--- START OF DATA SUPPLIED ---
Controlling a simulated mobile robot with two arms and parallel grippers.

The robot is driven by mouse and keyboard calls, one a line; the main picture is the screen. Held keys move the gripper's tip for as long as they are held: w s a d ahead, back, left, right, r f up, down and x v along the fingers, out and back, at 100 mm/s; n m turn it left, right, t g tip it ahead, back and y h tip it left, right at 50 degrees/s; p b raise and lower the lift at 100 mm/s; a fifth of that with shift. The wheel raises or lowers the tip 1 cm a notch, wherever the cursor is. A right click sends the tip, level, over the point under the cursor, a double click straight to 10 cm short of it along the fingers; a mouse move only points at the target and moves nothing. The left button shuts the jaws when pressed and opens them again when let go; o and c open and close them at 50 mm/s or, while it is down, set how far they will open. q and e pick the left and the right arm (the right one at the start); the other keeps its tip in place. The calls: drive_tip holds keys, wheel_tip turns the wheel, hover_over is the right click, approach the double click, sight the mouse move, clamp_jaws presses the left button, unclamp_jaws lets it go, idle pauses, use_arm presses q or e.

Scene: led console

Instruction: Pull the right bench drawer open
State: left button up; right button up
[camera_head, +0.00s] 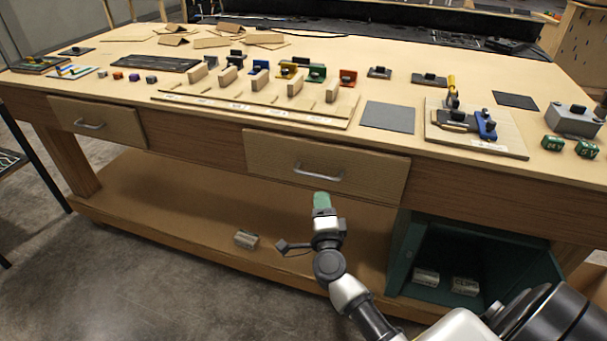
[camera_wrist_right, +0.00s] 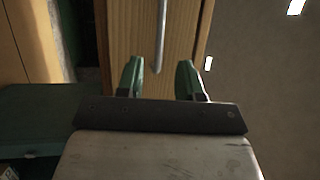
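The right bench drawer (camera_head: 270,163) has a light wooden front that sits against the bench frame, with no clear gap showing. Its grey bar handle (camera_head: 320,175) also shows in the right wrist view (camera_wrist_right: 161,38). My right gripper (camera_head: 322,197) has green fingers and is just below and in front of the handle in the head view. In the right wrist view its two fingers (camera_wrist_right: 158,75) stand apart with nothing gripped. The handle's end lies in line with the gap between them. My left gripper is not in view.
The left drawer (camera_head: 110,125) looks shut. The bench top (camera_head: 230,130) carries blocks, coloured parts and a clamp board. A lower shelf (camera_head: 190,205) holds a small box (camera_head: 246,239). A green open cabinet (camera_head: 400,250) stands below right, near my right arm.

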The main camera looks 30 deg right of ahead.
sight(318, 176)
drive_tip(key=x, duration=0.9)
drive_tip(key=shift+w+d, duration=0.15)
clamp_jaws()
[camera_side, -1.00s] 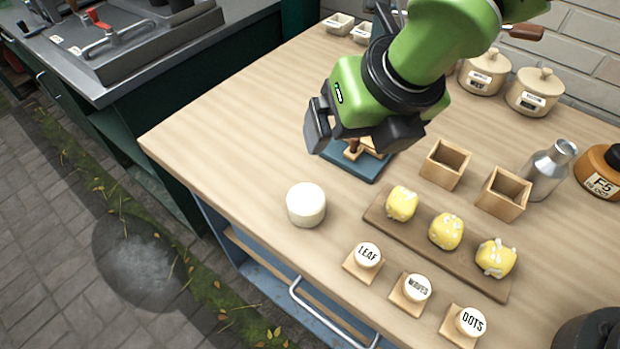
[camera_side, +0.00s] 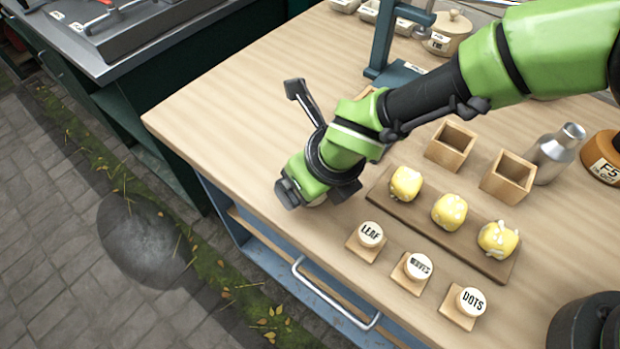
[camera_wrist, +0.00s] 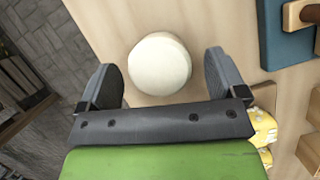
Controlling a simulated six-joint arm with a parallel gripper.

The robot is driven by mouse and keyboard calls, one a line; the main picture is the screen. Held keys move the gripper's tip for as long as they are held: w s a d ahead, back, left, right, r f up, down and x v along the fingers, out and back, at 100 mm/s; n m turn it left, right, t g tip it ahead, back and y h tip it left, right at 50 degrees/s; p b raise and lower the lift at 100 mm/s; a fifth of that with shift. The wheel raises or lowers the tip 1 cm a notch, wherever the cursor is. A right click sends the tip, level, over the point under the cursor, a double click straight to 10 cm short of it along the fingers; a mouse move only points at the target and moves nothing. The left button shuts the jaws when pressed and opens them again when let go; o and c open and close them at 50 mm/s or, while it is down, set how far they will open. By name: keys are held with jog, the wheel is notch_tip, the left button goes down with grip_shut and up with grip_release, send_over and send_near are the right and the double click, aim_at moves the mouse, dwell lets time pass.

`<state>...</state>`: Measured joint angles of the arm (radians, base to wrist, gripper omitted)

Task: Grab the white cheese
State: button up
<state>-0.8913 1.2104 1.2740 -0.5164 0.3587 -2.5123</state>
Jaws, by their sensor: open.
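The white cheese (camera_wrist: 160,64) is a plain round block on the wooden table. In the wrist view it sits ahead of and between the two open fingers of my gripper (camera_wrist: 165,80), with a gap on each side. In the side view my gripper (camera_side: 312,192) is low over the table's front left part, and the arm hides nearly all of the cheese.
Several yellow butter pieces, one here (camera_side: 449,211), lie on a brown board (camera_side: 425,226) to the right. Stamps labelled LEAF (camera_side: 370,234), WAVES (camera_side: 418,266) and DOTS (camera_side: 470,300) stand in front. A blue press (camera_side: 400,72) is behind. The table's front edge is close.

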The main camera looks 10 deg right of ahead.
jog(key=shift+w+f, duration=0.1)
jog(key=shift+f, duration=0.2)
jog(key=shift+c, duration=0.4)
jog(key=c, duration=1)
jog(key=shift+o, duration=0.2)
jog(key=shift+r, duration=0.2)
--- END OF DATA SUPPLIED ---
DIRECTIONS. Leave the pictures out, and transcribe exactly the lines above starting at the one that contains "State: left button up; right button up" and ending at the one that contains "[camera_head, +0.00s]".

EXERCISE ANSWER.
State: left button up; right button up
[camera_head, +0.00s] 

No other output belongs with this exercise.